Around 60% of Miami-Dade voters approved plans in November 2018 to shutter the county-run Melreese Country Club near the Miami International Airport to make way for the stadium development, but the plan has stalled for years through the county approval process. 

That led Inter Miami to construct the 18,000-seat stadium in a northern portion of Fort Lauderdale in 2019 as a temporary home for the team while it explored options in Miami-Dade County.

The new stadium would be built with private funding, according to a website promoting the project, but it has been unable to secure the necessary zoning variances to begin construction. The Miami-Dade Airport and Economic Development Committee on Wednesday are scheduled to consider an ordinance to adjust zoning rules around the airport’s “outer safety zone” to allow for the project to move forward.

The proposed stadium is outside of the zone, where establishments that would draw large crowds are banned, but many of the development’s planned restaurants and other businesses are not, the Miami Herald reported

If the ordinance clears the committee, it will still require final approval from the county commission before construction can begin.

Inter Miami isn't the only team looking to put down roots in Miami.
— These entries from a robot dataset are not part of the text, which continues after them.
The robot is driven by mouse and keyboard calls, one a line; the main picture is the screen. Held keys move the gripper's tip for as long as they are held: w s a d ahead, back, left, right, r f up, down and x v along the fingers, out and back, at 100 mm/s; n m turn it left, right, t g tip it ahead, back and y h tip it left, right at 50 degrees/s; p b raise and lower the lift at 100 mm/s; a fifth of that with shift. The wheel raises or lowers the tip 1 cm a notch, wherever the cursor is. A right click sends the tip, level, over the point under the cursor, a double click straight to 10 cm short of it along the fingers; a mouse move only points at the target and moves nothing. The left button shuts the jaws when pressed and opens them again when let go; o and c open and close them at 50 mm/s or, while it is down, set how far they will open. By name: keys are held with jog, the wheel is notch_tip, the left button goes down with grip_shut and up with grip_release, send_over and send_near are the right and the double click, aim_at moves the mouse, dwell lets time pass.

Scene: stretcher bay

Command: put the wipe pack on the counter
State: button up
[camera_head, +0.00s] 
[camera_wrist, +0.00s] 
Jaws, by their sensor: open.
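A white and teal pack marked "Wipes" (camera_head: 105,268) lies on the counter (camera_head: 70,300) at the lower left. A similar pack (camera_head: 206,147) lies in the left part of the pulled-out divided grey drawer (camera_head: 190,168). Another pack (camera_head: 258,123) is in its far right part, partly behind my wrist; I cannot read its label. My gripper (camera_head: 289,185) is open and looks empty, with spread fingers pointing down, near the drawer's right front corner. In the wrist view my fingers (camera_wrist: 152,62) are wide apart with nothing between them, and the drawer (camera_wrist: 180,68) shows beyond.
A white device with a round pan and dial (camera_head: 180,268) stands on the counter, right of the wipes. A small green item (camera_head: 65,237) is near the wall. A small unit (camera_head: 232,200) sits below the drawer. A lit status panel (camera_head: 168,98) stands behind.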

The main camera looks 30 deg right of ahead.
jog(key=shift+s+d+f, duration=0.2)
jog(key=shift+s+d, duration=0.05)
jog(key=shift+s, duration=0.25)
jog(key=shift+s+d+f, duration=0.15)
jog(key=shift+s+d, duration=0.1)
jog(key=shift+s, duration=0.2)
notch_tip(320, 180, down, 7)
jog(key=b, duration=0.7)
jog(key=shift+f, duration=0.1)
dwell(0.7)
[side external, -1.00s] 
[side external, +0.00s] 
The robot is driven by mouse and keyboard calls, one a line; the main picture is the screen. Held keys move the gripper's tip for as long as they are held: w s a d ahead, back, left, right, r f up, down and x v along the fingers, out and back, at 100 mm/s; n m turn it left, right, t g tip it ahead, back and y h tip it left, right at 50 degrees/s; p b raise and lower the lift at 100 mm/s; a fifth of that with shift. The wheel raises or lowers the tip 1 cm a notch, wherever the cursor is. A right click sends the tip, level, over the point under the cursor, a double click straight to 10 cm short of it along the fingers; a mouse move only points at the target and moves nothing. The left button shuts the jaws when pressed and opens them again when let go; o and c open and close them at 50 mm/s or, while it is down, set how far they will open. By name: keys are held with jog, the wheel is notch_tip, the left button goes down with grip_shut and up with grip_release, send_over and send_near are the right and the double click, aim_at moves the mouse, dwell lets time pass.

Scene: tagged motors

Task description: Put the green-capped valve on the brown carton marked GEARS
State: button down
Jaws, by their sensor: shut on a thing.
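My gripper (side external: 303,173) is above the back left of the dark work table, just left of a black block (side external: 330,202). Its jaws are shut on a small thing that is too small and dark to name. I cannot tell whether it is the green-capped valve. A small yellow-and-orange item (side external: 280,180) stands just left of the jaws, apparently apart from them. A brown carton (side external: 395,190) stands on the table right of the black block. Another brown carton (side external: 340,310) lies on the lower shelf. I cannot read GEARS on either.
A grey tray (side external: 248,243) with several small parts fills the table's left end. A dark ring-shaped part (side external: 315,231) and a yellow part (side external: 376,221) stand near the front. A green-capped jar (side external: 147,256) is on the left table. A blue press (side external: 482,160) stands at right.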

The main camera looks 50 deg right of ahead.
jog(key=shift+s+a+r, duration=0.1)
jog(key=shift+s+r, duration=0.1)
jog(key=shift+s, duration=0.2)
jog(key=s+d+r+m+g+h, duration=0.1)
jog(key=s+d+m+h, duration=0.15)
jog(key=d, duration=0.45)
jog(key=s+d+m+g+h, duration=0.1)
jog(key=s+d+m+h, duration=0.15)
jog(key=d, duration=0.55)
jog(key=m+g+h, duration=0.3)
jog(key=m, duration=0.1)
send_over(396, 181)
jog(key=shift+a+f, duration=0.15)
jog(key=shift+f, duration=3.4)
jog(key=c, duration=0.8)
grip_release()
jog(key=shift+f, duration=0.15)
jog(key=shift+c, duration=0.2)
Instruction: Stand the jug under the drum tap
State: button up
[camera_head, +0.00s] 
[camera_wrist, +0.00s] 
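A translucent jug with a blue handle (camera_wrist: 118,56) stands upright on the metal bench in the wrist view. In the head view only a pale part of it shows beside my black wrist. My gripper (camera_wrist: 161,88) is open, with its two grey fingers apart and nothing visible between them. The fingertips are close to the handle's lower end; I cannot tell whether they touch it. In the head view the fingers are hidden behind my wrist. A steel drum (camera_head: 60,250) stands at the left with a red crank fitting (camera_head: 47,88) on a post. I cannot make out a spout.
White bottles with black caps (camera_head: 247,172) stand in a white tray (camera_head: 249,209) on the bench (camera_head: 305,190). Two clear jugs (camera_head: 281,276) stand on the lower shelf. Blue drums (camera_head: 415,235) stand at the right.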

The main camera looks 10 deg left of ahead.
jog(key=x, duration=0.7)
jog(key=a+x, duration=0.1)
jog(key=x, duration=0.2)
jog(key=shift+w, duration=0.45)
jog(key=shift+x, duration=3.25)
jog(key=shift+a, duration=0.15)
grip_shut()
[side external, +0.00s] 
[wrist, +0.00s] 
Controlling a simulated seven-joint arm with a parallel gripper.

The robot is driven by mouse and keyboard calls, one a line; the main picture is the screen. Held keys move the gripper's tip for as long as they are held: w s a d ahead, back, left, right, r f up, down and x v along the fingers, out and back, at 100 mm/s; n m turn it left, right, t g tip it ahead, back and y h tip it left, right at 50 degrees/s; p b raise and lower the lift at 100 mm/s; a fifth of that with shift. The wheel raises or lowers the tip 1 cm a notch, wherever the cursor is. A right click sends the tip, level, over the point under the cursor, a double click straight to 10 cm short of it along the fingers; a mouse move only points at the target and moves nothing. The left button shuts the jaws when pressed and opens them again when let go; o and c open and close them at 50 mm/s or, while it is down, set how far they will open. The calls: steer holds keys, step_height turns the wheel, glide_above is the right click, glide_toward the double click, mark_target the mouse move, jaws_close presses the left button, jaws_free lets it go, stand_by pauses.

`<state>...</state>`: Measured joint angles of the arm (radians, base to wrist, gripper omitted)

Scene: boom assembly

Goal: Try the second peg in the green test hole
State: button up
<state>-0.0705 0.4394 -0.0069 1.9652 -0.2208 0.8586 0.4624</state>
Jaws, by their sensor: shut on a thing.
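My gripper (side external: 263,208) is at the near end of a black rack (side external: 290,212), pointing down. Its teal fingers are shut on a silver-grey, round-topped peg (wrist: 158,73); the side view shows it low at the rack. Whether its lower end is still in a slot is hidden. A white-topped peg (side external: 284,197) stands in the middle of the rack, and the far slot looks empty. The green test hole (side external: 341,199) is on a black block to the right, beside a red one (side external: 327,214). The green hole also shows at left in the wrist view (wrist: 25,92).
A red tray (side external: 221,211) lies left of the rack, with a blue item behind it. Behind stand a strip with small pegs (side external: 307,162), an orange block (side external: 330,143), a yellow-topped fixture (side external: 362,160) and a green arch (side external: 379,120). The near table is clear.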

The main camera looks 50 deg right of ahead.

The Argentine Football Association is also planning to make the city its U.S. headquarters, The Athletic reported

Argentina’s national soccer team is working with Miami-Dade Public Schools and the local government in North Bay Village, a small three-island community nestled between Miami and Miami Beach, to build a training facility and office in the neighborhood.

The project is adjacent to Treasure Island Elementary School and includes five synthetic turf soccer fields, a community center, a dog park and paddle ball courts. A representative from the AFA told The Athletic that the facility would become the team’s U.S. headquarters and would occasionally host the men’s national team, for which the 35-year-old Messi has starred since he was a teenager, for training. 

“North Bay Village won’t be the only facility that we build,” Leando Petersen, the AFA’s chief commercial and marketing officer, told The Athletic. “It’ll be the standard for how we’ll expand throughout the United States, with more training centers and academies around the country. We want to be part of these communities. We want people to be proud that the AFA is in their communities. We’ll create public spaces for families.”